Esemplare è in particolare lo statuto delle sue esperienze sublimi che ella è
noncurante di vivere nell’intento prescritto dalla generalità degli estetologi dell’epoca
eccetto Burke, imponendo e rinsaldando, cioè, il proprio dominio su ciò che in natura,
nell’ispirare sublimità, minaccia di sopraffarla e di destabilizzare la coscienza della
propria superiorità. Scoprire che Mary vive invece il processo di trascendenza sublime
nella ricerca di un’armonica fusione del suo essere con altri elementi dell’ordine
naturale-animale del cosmo o che proietta immaginativamente in scenari sublimi propri
affetti familiari, con l’effetto di addolcirne la percezione, mi permetterà, nella parte
conclusiva, di caratterizzare diverse sue esperienze estetiche in termini di “horizontal
sublime”. In sintesi, ho cioè giudicato appropriato ricondurre le esperienze sublimi
dell’autrice ad un paradigma, espressamente formulato per connotare modalità
femminili di relazionarsi nelle dinamiche spaziali, segnato dall’espansione del soggetto
estetico verso la molteplicità degli elementi esterni, anziché teso ad imporre su di essi la
propria egocentrica supremazia, tendenza, quest’ultima, che può essere espressa in
termini di “vertical sublime” e che, secondo teorie psicoanalitiche, è vista più
connaturata ad esperienze maschili. Non ho tuttavia spiegato questi speculari approcci al
paesaggio solo alla luce delle asimmetrie stabilite da assunti psicoanalitici tra le
personalità e le modalità relazionali femminili e maschili, ma ho anche sottolineato
come tali approcci si prestino ad essere considerati come esito di strutture socio-
culturali, vista la rigida separazione delle funzioni sociali in base al gender nella cultura
anglosassone settecentesca.
Tali aspetti rappresentano comunque solo una delle molteplici sfaccettature a cui
mi ha condotto l’esplorazione delle esperienze estetiche della Wollstonecraft nel porle
criticamente a confronto sia con il quadro generale delle convenzioni stabilite dagli
estetologi dell’epoca, sia con talune conclusioni a cui sono pervenute critiche
femministe. (Un’altra chiave di lettura è stata, ad esempio, l’analisi della sua
configurazione della natura come materna, concezione che ho spiegato ricorrendo ad
alcune teorie legate all’esperienza della maternità, quale quella che si trova a vivere
l’autrice all’epoca del suo viaggio).
Sempre all’insegna di raffronti critici volti a non occultare risvolti complessi e
talvolta contraddittori della sua avventura nordica, ho delineato anche la sua figura di
viaggiatrice (osservando come la Wollstonecraft compendi in sé il quadruplo ordine di
categorie tipologiche esposto nel primo capitolo) ed il derivante reportage odeporico,
con riferimento alle implicazioni delle strategie retoriche con cui ella cerca di aprirsi un
varco nel genere del travel writing e al modo in cui si rapporta all’evoluzione
settecentesca delle convenzioni letterarie che lo presiedono.

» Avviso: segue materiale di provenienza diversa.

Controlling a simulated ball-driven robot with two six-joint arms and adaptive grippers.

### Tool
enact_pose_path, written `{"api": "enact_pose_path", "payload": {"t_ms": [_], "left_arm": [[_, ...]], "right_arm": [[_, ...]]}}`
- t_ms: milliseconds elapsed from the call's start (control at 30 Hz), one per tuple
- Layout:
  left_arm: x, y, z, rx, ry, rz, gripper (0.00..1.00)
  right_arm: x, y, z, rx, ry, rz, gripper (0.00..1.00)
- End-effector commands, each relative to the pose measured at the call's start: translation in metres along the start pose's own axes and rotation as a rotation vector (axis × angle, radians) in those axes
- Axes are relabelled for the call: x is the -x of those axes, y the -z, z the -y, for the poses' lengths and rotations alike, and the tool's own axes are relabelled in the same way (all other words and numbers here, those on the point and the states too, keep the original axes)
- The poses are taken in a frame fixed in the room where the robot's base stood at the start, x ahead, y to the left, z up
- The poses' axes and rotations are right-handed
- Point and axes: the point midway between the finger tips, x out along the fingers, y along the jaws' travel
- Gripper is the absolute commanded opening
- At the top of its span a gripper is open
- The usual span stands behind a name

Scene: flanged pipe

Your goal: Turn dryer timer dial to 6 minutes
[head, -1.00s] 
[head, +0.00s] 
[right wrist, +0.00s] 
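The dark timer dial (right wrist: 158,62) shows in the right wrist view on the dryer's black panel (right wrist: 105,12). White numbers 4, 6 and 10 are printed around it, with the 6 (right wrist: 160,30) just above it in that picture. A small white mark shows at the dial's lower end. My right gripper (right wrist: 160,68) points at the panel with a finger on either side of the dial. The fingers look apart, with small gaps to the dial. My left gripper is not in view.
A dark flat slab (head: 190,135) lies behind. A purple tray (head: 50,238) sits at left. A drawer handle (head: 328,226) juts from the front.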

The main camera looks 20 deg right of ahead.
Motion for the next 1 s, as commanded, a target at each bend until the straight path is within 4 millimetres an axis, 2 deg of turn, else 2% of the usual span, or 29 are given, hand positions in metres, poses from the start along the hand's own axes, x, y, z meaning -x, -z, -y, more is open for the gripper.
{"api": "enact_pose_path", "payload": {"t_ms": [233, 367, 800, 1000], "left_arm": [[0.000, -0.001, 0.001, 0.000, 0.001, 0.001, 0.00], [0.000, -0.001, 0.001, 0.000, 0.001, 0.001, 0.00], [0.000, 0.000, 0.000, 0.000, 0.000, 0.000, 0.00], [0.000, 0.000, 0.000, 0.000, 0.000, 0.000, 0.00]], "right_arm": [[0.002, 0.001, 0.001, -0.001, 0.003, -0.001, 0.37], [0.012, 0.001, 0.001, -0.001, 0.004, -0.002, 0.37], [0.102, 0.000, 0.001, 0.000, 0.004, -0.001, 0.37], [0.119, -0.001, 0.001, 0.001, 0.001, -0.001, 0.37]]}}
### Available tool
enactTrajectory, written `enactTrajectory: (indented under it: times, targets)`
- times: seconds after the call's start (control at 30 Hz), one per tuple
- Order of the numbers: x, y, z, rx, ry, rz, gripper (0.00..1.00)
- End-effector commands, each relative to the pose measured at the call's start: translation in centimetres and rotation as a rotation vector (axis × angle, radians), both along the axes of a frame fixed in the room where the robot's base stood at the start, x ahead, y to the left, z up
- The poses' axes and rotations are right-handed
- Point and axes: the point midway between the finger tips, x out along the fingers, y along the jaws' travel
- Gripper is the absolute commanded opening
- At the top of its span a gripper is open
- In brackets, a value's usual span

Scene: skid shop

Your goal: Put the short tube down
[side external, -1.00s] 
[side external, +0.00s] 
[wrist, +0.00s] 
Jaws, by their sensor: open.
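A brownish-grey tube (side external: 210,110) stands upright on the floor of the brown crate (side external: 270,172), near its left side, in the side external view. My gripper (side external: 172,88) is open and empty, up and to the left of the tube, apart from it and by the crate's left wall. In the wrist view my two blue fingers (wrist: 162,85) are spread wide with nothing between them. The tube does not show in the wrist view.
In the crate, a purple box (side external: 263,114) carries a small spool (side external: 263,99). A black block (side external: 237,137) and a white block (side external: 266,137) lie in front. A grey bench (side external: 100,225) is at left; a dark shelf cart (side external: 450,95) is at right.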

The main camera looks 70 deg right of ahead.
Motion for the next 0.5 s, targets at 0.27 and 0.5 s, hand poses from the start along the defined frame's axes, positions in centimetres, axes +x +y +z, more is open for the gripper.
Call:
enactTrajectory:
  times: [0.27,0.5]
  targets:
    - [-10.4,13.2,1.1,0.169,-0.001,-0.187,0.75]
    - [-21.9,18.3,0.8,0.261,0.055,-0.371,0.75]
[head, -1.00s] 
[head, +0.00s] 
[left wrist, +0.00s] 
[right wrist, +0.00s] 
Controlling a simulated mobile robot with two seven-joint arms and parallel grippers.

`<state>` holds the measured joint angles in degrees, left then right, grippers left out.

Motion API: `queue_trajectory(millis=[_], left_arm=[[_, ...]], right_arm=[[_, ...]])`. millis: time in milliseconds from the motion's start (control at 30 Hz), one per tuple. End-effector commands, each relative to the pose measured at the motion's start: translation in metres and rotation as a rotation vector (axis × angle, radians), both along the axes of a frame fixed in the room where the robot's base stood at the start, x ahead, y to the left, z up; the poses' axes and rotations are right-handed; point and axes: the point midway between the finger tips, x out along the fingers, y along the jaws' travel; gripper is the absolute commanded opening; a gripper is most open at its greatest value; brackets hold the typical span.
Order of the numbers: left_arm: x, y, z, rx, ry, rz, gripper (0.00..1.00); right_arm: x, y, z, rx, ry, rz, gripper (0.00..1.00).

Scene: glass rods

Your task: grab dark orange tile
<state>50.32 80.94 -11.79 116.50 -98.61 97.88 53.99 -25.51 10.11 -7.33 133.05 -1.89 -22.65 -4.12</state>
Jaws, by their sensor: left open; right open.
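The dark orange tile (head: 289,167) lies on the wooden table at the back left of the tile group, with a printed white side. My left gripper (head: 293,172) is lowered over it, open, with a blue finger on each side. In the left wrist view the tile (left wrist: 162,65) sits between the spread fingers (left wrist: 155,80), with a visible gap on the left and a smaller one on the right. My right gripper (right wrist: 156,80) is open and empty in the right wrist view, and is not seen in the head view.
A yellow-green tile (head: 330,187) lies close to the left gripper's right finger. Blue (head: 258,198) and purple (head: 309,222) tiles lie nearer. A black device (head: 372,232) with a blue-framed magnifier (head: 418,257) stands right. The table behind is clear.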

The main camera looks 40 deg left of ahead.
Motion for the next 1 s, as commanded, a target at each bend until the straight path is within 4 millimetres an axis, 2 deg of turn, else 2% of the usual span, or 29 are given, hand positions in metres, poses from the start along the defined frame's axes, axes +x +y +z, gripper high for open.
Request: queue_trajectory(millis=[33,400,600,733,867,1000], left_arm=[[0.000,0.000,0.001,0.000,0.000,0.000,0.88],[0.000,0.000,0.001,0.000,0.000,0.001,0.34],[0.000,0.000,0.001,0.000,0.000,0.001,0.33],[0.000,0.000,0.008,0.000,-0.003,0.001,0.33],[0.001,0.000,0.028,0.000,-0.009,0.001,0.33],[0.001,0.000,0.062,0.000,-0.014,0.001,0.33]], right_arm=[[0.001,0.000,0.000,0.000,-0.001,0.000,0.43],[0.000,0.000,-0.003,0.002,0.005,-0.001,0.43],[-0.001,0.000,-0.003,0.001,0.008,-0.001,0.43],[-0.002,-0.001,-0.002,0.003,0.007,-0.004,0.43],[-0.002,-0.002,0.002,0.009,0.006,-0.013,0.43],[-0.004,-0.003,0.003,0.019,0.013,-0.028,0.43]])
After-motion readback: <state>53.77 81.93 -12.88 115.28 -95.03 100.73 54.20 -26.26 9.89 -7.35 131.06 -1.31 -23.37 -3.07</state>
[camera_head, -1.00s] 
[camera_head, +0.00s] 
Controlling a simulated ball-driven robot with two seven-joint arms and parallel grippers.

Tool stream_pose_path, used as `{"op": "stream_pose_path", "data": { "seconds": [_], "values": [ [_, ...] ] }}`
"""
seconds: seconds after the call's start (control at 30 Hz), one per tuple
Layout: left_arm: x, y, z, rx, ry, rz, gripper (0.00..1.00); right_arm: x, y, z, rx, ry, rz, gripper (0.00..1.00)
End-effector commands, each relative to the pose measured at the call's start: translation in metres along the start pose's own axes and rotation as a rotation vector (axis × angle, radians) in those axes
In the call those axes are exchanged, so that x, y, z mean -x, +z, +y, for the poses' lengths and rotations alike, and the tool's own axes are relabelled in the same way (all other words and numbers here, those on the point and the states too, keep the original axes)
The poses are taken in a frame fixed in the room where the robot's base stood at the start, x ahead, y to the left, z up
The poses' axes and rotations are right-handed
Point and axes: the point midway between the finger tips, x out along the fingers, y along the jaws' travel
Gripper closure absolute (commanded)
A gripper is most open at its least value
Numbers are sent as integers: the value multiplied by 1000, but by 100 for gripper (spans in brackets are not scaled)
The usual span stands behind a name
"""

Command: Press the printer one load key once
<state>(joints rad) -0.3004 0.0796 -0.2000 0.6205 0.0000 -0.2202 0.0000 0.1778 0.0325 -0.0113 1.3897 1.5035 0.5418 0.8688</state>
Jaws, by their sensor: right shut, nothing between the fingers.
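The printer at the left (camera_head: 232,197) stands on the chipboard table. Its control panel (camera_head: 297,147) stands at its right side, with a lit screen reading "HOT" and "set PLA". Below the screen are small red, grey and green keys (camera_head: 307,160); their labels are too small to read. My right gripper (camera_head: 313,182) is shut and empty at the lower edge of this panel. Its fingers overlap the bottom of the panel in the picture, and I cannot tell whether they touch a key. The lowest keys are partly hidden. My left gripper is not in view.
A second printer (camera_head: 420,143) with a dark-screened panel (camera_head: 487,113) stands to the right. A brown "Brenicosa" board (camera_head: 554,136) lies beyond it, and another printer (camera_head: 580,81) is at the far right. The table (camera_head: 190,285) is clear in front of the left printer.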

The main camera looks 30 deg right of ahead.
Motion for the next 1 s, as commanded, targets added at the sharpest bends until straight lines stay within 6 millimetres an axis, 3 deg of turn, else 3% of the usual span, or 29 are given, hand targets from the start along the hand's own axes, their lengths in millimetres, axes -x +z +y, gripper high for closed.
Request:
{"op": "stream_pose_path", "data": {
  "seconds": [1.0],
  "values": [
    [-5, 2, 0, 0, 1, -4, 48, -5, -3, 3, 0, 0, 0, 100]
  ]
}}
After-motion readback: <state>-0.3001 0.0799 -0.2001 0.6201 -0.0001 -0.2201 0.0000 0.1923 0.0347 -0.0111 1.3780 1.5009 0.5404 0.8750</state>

Nella conclusione, ho dapprima indagato la liminalità del mondo femminile
rispetto alla dimensione dell’iter dalle più antiche attestazioni dell’immaginario poetico
della cultura greca e di quelle della tradizione cristiana, sino ad esplorarne le cause nel
contesto culturale anglosassone del XVIII secolo. In seguito, ho rapportato ognuno dei
quattro principali aspetti attorno a cui ho concentrato l’analisi del viaggio scandinavo di
Mary Wollstonecraft –vale a dire la figura tipologica di viaggiatrice, il resoconto
odeporico, la percezione del paesaggio e l’approccio all’Altro– a generali paradigmi in
cui si possono racchiudere le settecentesche esperienze di viaggio al femminile, sulla
base di linee di tendenza ricorrenti e, per quanto riguarda gli ultimi due aspetti, sulla
base di significativi assunti psicoanalitici. Questa parte conclusiva non sarà tuttavia
volta a stabilire una pedissequa aderenza dell’autrice a tali paradigmi; le eventuali
corrispondenze che verranno riscontrate saranno, infatti, frutto di un attento confronto
critico.
(A seguire uno stralcio del capitolo 1.1.2.)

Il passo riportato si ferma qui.